I have never been so fixated upon something in my entire life. The minute I officially applied for the Peace Corps, I knew that I was going to do it. I have wanted to do the Peace Corps since I was a little girl. I went through a period during college when I was both intimidated by the application process and too unwilling to be separated from my significant other (at the time) to go through with it. It's funny how those childhood dreams always come back. I also have always wanted to be an author, and although I am on an extended hiatus from this, I still firmly believe that writing will be a part of my life. Same with Peace Corps. The thing with Peace corps, though, is that I want it to start. Now. Writing will come, or deepen with age and experience. The Peace COrps needs to happen, right now, when I am young and full of adventure, and relatively unattached.

It seems silly because what are a few more months, really, in the grand scheme of things? Why do I want to start on this journey as soon as possible and not instead focus on soaking up being home in the Twin Cities?

I don't really know this, but I do know that the last 3 months have been the most emotionally-wrought that I have ever experienced. Despite being in a very comfortable living=situation in a city that I grew up in with many people around who I love, I feel completely uncomfortable in my own skin. I have never before experienced such a black-hole of inactivity, creative-hiatus, and social isolation as I am now. I need to be taken outside of my comfort zone and quickly. To think of spending the next 6 months here in Saint Paul makes me want to break down. IT also makes me feel incredibly ungrateful to feel this way.

I regret that I am in this itchy-neurotic-overwrought post-grad period, because it causes me to zero in on my pathetic spectrum of anxieties and desires. I want to forget about myself and become involved in something, like I was last year in AmeriCorps. I want Peace Corps to suck me in like a UFO from the sky and spit me out somewhere far-away, I want to be surrounded by people my age who are doing the same thing, I want to be challenged beyond what I could imagine.

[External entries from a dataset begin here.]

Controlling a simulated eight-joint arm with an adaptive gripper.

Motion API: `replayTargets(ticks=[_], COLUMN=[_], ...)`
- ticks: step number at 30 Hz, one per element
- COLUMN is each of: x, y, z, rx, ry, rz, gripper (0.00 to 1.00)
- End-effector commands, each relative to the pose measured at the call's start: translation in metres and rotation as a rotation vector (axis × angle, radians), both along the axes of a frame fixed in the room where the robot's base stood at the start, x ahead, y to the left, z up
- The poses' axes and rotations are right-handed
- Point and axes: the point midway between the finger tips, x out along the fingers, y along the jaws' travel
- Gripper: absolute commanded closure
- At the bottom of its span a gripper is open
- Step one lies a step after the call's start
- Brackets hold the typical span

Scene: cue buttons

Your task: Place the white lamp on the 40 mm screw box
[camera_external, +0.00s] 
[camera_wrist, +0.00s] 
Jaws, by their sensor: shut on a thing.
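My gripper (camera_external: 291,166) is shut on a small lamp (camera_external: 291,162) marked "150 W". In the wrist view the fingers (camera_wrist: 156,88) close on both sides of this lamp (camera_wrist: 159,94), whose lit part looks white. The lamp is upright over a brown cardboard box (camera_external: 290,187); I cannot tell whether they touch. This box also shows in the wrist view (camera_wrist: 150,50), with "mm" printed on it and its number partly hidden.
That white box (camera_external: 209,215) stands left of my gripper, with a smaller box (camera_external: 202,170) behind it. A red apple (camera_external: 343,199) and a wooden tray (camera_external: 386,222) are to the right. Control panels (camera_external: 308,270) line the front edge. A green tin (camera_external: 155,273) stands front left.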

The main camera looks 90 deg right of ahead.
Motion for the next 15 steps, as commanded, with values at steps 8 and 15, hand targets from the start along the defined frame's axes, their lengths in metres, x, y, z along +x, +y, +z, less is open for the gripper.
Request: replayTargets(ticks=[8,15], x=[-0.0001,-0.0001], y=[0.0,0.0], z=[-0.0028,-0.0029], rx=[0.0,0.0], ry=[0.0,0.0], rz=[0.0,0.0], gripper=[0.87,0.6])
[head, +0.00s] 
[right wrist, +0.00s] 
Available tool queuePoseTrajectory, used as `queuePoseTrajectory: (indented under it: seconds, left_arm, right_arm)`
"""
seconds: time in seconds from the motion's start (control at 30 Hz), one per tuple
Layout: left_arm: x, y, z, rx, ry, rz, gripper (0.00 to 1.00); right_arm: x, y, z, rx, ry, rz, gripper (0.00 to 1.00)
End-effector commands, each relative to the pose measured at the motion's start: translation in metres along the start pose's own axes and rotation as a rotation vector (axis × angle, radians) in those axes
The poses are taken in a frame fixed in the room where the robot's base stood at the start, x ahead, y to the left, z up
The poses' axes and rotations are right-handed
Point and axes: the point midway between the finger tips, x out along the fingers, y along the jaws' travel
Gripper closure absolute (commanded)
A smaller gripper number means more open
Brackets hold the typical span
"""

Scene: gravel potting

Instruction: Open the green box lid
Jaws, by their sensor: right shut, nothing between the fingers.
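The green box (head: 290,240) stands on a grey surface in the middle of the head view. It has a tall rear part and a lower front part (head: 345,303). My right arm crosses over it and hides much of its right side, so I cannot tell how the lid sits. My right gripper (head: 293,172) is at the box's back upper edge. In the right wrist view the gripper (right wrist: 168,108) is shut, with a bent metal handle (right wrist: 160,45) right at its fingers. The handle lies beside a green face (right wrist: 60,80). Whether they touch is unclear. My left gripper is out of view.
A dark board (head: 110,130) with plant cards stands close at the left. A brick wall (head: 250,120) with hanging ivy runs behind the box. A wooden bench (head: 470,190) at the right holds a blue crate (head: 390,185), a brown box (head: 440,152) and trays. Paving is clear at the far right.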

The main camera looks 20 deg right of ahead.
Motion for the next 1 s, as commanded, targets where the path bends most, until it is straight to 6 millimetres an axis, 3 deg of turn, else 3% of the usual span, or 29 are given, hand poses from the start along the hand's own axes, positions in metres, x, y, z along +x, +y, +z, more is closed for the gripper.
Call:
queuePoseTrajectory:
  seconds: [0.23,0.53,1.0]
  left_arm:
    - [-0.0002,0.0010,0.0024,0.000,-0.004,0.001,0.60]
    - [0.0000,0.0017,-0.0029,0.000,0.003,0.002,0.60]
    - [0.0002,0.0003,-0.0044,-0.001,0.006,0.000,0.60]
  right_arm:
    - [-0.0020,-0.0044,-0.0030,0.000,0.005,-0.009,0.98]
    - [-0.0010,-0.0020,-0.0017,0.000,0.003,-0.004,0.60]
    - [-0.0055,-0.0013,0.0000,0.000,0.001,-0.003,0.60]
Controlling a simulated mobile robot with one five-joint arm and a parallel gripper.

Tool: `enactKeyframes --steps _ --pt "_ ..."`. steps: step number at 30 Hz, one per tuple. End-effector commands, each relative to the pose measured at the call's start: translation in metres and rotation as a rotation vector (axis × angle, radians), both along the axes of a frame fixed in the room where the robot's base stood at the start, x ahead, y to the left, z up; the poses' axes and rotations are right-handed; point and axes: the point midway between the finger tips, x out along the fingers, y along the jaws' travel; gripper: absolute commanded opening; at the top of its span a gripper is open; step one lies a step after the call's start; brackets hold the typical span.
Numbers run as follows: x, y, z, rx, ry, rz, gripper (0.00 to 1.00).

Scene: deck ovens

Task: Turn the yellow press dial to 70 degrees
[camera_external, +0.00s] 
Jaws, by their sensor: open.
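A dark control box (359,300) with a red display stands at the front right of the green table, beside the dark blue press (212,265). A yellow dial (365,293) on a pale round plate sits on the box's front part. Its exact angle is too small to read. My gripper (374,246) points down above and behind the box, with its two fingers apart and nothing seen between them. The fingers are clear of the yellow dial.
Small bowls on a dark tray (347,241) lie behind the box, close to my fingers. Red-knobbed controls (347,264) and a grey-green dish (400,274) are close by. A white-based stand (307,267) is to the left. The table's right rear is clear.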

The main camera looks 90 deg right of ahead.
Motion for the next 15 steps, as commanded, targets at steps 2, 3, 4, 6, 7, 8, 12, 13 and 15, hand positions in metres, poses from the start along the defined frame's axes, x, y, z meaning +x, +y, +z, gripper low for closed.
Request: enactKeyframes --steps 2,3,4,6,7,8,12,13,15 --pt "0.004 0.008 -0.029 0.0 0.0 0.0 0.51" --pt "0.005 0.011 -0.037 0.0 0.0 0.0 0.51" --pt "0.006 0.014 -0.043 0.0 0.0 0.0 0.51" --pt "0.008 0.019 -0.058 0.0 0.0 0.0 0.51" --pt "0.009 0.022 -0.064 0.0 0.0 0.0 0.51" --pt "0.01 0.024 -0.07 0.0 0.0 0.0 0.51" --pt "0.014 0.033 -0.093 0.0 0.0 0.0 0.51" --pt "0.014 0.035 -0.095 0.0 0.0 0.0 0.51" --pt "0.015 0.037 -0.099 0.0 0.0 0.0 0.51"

Ah. Now it is a waiting game, again. It could be months before I leave. I have no idea how I am going to distract and fulfill myself until then. For the short term, I already purchased the last Stieg Larsson book today, right after I heard the bad news. I feel like this is a good start.

Friday, December 10, 2010

The Fresh-Water Pirate

Does anyone else notice that the older they get the more obviously and painfully aware they become of the depressing state of our nation? I guess that's just part and parcel of self-development and adulthood (adulthood...giggle), but my main observation over the last few months, is that it really sucks. A lot.

I was a lot happier when I didn't know about the stupid, petty games that our government plays, oftentimes just to prove a point that they have already proved countless times before. I was a lot happier when I was playing with my dinosaur models or discovering boys then discovering that it is a frighteningly small number of Americans that care about helping each other. WTF on not repealing the ban on Don't Ask Don't Tell? It'll probably take us another 500 years as nation before we are able to collectively accept that gay people are people, too. I don't want to think about when we will finally get that giving breaks to the extraordinarily wealthy does not, in fact, help poor people. Or the nation.

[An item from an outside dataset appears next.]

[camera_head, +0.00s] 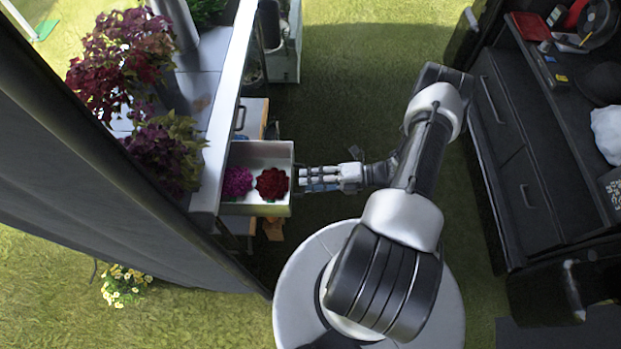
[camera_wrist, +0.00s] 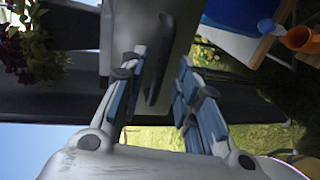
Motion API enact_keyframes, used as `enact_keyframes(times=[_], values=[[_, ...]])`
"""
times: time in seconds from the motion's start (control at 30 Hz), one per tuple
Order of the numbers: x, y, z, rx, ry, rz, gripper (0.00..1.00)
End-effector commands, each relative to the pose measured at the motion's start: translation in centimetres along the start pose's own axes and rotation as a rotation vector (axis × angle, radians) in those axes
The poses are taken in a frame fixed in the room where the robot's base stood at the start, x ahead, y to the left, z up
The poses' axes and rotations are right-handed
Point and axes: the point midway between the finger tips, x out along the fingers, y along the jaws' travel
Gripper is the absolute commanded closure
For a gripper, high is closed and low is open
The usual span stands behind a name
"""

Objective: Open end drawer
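The end drawer (camera_head: 262,150) is a pale metal box standing pulled out from the grey table, with a magenta flower head (camera_head: 237,182) and a dark red flower head (camera_head: 273,183) inside. My gripper (camera_head: 308,179) is just right of the drawer's front face, pointing at it. In the wrist view my gripper (camera_wrist: 158,95) has its two fingers spread apart. The drawer's grey front and its dark bar handle (camera_wrist: 160,62) show between and beyond the fingers. The handle looks clear of both fingers. In the head view the handle is hidden.
The table (camera_head: 225,90) carries potted purple plants (camera_head: 120,60) on the left. Another front with a dark handle (camera_head: 240,118) lies just beyond the drawer. A black cabinet (camera_head: 515,170) stands at the right. Grass (camera_head: 350,80) is open between table and cabinet.

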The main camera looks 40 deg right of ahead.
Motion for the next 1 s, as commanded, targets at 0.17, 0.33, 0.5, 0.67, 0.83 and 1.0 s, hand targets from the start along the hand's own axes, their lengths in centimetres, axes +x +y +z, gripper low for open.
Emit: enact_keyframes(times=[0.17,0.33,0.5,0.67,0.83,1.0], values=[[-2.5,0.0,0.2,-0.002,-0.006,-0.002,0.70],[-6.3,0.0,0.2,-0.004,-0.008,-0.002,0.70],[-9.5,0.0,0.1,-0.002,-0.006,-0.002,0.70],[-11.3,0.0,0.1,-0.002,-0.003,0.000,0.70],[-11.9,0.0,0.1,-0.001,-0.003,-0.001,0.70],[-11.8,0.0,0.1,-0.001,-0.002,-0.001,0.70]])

I was just about to spiral off on a long rant about the public transportation and systematic racism but then I got really tired and forgot how to form a sentence. And think.

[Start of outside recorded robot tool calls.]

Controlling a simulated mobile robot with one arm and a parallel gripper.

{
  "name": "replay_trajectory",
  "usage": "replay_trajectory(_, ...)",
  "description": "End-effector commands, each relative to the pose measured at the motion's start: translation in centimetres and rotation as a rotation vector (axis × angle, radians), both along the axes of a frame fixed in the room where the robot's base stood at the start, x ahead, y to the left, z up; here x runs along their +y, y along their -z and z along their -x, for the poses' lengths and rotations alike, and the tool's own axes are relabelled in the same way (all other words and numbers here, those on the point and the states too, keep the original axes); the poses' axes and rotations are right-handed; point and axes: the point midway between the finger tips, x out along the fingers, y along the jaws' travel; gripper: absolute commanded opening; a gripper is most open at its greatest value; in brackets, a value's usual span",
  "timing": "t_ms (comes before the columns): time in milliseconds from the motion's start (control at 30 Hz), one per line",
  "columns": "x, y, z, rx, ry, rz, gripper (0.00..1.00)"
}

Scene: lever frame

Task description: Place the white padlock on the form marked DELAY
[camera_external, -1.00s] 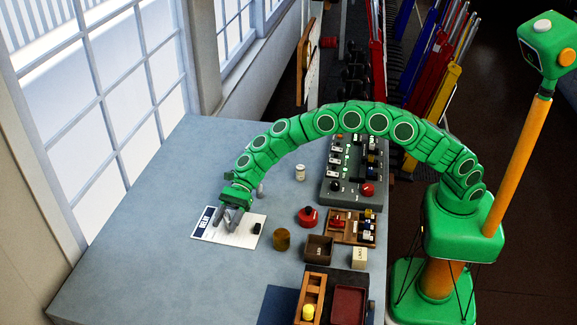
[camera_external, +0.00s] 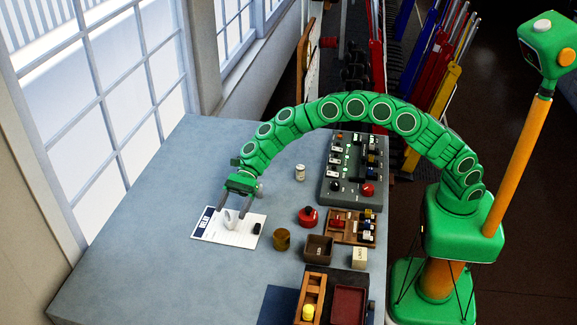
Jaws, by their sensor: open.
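The white form (camera_external: 236,237) lies on the table, with a dark blue band at its left end; its lettering is too small to read surely. The white padlock (camera_external: 230,219) is on the form, toward its upper left part. My gripper (camera_external: 233,207) is open just above the padlock, its fingers apart on either side. The fingertips overlap the padlock's top in this view, so I cannot tell whether they touch it.
A small black object (camera_external: 257,228) lies on the form's right side. A brown cylinder (camera_external: 282,240), a red round object (camera_external: 307,217) and a wooden tray (camera_external: 340,229) stand to the right. A grey control panel (camera_external: 343,190) is farther back. The table's left side is clear.

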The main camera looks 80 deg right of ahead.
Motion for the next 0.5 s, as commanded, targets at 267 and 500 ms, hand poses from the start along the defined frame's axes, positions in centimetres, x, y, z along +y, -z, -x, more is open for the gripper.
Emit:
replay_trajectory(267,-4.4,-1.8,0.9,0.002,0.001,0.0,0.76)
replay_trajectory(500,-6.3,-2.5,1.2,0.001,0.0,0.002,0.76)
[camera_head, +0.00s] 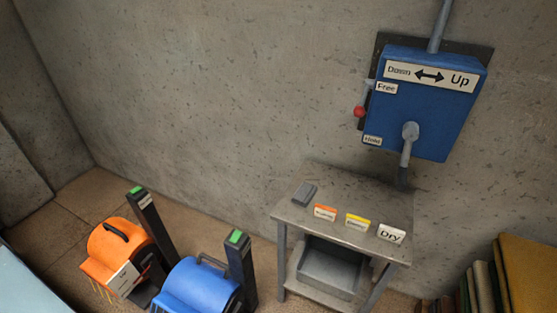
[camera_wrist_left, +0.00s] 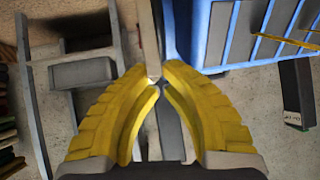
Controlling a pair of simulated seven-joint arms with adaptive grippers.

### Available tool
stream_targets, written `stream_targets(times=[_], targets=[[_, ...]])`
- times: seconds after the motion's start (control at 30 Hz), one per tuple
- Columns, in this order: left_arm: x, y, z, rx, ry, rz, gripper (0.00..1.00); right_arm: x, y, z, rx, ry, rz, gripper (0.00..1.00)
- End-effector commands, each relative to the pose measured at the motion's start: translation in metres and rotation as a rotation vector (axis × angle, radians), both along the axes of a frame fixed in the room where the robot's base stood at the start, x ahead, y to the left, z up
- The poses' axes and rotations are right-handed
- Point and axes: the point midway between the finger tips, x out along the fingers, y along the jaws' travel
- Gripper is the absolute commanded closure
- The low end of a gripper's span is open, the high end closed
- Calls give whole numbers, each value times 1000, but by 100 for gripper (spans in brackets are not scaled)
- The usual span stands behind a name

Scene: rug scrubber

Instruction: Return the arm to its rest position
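My left gripper (camera_wrist_left: 160,80) shows in the left wrist view with two yellow ribbed fingers. Their tips come together and look shut. A light grey bar (camera_wrist_left: 148,35) runs down to just behind the tips; no held thing can be made out. Neither gripper shows in the head view, and my right gripper is in no view. On the wall hangs a blue control box (camera_head: 425,110) with a grey lever (camera_head: 408,145), a red knob (camera_head: 359,112) and signs reading Down, Up, Free and Hold.
A grey table (camera_head: 290,212) holds a "Dry" card (camera_head: 391,234), other labelled cards and a dark block (camera_head: 304,194). An orange machine (camera_head: 103,245) and a blue machine (camera_head: 195,287) stand at lower left beside dark posts. Books (camera_head: 528,275) stand at lower right.

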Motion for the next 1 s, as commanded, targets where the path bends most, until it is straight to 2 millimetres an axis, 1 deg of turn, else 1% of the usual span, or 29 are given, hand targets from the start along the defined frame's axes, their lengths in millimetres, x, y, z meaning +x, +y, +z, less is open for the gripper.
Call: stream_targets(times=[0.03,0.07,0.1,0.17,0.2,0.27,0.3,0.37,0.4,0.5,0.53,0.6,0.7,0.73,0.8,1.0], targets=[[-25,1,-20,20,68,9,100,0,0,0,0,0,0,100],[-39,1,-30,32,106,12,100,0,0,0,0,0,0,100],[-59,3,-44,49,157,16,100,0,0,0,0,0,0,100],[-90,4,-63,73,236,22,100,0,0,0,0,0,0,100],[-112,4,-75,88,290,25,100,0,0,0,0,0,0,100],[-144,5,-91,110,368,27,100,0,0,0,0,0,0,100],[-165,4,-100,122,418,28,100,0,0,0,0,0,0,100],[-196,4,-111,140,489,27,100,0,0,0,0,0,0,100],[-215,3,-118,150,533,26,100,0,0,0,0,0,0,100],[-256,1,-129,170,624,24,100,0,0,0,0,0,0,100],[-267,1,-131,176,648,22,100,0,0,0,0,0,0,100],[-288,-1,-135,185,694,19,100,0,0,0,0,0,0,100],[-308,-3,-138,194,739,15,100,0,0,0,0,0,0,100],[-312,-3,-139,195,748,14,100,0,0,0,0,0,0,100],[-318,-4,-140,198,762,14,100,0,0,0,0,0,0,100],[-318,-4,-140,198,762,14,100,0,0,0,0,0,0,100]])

So, onto parrots. Yesterday I saw a parrot. I was depositing money in the skyway bank in Saint Paul and after my transaction was complete, someone behind me said "Hello!" in a loud, nasal grandmother sort of way. Upon turning, I discovered the enthusiastic greeter to be a yellow parrot on the shoulder of a man wearing tattered, weather-worn clothing. Amazing. The man was clearly a pirate, and a severely confused one at that, to find himself washed ashore in central Minnesota. Maybe though, there is a sort of off-brand pirate that hail and pillage from the Great Lakes. The fresh-water pirate. In other words, the pirate that failed the physical. Perhaps this tattered and money-transacting man was flat-footed, and so instead of pillaging tropical islands and seas, he sinks the motor boats of Scandinavians in Duluth during fishing season to get their Bud Lites. Either way, I left just as the two were beginning to do their bank transaction, but I did hear the parrot say "How are you?" to the bank teller. I guess Great-Lakes pirates adhere to Minnesota nice.

Awesome.

Friday, December 3, 2010

Paraguay or Somewhere Else?

It's getting down to it. My application is finally in the hands of my placement officer (specialist) at the D.C. headquarters.

A few days ago they had me send in an updated resume and an explanation of my relevant Spanish experience since I first applied. Yesterday, I was told that my application would be passed to my Placement Officer and that my preliminary review was complete. !!! I am much less panicked because my 8 week deadline is approaching and the lady I spoke with yesterday told me that placement officers are still working on Mid-January currently. It must be more of a 6-week deadline, after all.
I was also told that I was nominated to leave in early February....and although I had always known I was supposed to leave in February, I did not know it was early February. This is an important distinction. There is a Peace Corps wikki article that my boyfriend showed me that gives the dates of future country departures, as reported by volunteers who have already been invited. This same page also has a placement calculator that gives a better idea of where you may serve, depending on your sector (i.e. agriculture, education).
Here is the February time line:

February 2 = Paraguay
February 2 = Ecuador
February 9 = Uganda
February 14 = Zambia
February 15 = Guyana
February 18 = Namibia
February 22 = Honduras
February 27 = Malawi
February 28 = Costa Rica
February 28 = Madagascar

After using the placement calculator, I found out that Paraguay had volunteer positions in my specific educational sector (Primary Teacher Training), and that Ecuador didn't. So to me this means that I have a fairly good chance of going to Paraguay, that is IF I don't miss my original departure date or if Peace Corps doesn't randomly send me to Africa or something. This could always happen, and DOES happen fairly frequently. Peace Corps never guarantees that you will end up going to where you were originally nominated.

However, I needed to be swept up in something, so I immediately started researching Paraguay. If it ends up being another country, then I'll pour the same sort of joyful curiosity into it, as well. Some key things about Paragauy:
It's landlocked.
It's very impoverished.
It has widely varying geography and climate.
Meat (red meat) is the main staple of their diet. (Yikes)

I'll be happy wherever I go, whether I eat solely raw meat or mangoes. This was one of my original reasons for doing the Peace Corps. I'll go where they need me. BUt, it's still fun to learn about a potential country. And if I do end up going to Paraguay, I'm going to have to start eating meat sometime before to acclimate my body and so that my soul doesn't explode when my host mum feeds me some undefinable meat on my first day there.